Question

The pilot of a Coast Guard patrol aircraft on a search mission had just spotted a disabled fishing trawler and decided to go in for a closer look. Flying in a straight line at a constant altitude of 1000 ft and at a steady speed of 232 ft/sec, the aircraft passed directly over the trawler.

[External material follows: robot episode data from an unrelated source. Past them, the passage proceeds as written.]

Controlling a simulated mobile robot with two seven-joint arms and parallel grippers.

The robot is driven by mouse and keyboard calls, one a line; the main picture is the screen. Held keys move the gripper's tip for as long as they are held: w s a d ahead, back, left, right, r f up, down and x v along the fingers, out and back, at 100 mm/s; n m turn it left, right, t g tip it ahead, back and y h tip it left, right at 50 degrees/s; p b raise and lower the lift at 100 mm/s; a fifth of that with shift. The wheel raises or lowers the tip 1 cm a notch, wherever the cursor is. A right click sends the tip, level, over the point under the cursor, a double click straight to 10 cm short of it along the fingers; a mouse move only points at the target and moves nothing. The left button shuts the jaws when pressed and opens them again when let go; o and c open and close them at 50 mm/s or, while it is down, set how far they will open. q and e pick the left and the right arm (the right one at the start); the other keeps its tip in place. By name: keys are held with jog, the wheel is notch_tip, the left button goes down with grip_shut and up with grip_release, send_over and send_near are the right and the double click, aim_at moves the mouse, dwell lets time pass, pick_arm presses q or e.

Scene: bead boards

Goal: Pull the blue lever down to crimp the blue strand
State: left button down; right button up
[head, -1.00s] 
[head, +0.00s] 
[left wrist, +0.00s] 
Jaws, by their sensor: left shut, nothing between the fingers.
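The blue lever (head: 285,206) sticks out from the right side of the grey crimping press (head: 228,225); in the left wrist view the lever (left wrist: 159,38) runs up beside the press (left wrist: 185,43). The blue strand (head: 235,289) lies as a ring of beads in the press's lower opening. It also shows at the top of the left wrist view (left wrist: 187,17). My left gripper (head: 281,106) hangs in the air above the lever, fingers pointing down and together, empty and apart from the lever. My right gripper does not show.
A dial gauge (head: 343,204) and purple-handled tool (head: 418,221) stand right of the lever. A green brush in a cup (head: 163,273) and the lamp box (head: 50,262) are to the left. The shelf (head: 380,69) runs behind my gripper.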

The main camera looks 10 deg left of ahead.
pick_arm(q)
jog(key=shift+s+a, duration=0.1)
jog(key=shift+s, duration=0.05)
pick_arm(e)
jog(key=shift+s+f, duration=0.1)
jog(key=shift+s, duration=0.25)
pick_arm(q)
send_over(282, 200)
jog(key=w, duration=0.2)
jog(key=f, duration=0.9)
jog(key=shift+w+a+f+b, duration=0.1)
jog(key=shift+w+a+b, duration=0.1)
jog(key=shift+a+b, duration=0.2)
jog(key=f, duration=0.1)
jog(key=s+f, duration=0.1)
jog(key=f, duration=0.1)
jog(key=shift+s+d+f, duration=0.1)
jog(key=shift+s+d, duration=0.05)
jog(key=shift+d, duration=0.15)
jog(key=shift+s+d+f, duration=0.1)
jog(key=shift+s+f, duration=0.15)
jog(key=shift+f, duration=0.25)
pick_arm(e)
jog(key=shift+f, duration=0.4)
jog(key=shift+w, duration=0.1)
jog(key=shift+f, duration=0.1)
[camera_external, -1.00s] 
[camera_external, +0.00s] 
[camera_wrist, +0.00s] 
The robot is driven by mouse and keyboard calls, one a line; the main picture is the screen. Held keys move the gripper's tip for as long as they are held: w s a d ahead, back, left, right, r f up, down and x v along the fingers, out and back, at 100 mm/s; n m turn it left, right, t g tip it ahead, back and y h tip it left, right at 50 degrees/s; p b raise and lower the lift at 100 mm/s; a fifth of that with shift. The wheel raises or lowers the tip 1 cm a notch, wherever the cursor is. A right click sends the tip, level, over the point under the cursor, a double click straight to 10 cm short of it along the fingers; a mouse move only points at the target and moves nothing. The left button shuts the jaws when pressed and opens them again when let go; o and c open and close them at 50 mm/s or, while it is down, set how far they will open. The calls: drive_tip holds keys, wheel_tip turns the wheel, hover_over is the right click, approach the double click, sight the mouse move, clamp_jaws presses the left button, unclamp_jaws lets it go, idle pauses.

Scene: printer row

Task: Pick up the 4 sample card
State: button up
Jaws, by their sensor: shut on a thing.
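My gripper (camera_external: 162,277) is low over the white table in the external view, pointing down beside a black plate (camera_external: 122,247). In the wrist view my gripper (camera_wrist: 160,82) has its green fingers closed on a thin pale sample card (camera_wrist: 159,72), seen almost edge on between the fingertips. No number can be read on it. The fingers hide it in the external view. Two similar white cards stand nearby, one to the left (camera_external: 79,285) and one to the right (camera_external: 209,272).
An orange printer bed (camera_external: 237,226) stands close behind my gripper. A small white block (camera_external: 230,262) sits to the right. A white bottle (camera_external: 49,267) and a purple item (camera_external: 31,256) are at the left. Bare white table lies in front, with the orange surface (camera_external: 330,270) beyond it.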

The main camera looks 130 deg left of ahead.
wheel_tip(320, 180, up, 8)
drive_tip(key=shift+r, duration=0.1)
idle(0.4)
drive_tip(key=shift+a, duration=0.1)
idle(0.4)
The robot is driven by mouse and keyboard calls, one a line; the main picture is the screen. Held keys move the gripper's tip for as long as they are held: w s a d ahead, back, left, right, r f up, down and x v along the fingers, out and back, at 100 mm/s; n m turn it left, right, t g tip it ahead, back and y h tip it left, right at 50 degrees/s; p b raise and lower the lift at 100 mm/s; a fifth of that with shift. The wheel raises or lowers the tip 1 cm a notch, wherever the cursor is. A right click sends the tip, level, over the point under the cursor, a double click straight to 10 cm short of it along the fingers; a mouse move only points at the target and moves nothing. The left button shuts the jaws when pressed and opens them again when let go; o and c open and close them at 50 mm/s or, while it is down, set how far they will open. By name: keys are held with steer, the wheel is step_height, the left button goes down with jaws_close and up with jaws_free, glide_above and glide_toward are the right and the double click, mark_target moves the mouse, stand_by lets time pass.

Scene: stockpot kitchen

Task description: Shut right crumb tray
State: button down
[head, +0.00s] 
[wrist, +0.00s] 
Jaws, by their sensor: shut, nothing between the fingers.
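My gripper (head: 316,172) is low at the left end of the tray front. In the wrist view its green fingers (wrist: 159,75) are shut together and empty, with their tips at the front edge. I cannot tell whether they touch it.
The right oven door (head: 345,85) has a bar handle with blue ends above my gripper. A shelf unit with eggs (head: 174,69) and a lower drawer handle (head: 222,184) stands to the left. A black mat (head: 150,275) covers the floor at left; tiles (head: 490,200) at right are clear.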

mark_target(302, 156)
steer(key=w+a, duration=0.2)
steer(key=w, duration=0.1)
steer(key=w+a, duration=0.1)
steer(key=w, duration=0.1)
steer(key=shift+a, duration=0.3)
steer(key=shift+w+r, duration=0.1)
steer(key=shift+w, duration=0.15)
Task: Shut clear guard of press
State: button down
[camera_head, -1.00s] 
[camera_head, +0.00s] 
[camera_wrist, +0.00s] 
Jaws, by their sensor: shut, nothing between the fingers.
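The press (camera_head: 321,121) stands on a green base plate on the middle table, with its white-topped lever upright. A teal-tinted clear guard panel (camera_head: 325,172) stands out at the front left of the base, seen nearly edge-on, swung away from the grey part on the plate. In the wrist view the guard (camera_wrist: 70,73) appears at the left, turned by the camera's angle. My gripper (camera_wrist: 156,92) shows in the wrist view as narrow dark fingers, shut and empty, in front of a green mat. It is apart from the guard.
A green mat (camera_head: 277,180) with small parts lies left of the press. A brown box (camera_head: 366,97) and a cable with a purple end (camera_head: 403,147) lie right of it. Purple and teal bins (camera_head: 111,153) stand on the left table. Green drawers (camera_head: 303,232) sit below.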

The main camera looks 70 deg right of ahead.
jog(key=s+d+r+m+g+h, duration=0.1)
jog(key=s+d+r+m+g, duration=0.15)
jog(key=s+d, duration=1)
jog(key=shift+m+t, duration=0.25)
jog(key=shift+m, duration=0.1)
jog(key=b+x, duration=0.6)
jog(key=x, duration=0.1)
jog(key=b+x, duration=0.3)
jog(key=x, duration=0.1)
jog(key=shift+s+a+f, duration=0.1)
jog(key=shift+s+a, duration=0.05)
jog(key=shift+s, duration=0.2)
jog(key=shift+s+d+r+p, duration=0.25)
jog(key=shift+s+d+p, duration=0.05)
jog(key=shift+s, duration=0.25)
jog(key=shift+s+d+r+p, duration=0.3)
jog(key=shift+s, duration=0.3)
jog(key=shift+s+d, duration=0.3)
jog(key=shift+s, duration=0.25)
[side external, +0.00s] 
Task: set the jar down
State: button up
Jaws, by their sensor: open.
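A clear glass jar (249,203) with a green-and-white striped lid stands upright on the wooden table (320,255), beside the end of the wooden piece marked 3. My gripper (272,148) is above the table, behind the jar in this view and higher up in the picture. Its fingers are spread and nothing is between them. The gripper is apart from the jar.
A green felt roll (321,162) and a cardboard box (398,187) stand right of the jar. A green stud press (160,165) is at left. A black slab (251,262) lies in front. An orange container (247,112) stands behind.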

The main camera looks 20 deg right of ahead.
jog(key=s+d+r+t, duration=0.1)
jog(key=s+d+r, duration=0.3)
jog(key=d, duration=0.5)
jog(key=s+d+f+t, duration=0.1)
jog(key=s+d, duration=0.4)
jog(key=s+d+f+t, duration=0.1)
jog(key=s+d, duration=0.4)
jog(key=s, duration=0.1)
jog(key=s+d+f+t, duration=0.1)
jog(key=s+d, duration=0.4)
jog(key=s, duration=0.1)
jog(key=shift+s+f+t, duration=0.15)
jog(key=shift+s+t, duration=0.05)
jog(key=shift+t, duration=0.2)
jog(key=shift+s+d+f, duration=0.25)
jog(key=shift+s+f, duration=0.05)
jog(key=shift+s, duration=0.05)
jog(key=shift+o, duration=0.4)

How fast was the aircraft receding from the trawler when it was 1600 ft from the trawler? (Round your answer to one decimal places.)

Answer 1

`(dz)/(dt) =181.11\ ft/s`

Step-by-step explanation:

given,

constant altitude of aircraft (y)= 1000 ft

steady speed of aircraft = 232 ft/sec

distance between aircraft and trawler(z) = 1600 ft

using Pythagoras theorem

z² = x² + y²

`x = √(1600^2-1000^2)`

x = 1249 m

`(dy)/(dt) = 0`

`(dx)/(dt)= 232`

differentiating both side w.r.t to t

`2z (dz)/(dt) = 2x (dx)/(dt) + 2y(dy)/(dt)`

`z (dz)/(dt) = x (dx)/(dt)`

`(dz)/(dt) =(x)/(z) (dx)/(dt)`

`(dz)/(dt) =(1249)/(1600) * 232`

`(dz)/(dt) =181.11\ ft/s`

so the speed at which trawler is receding is 181.11 ft/s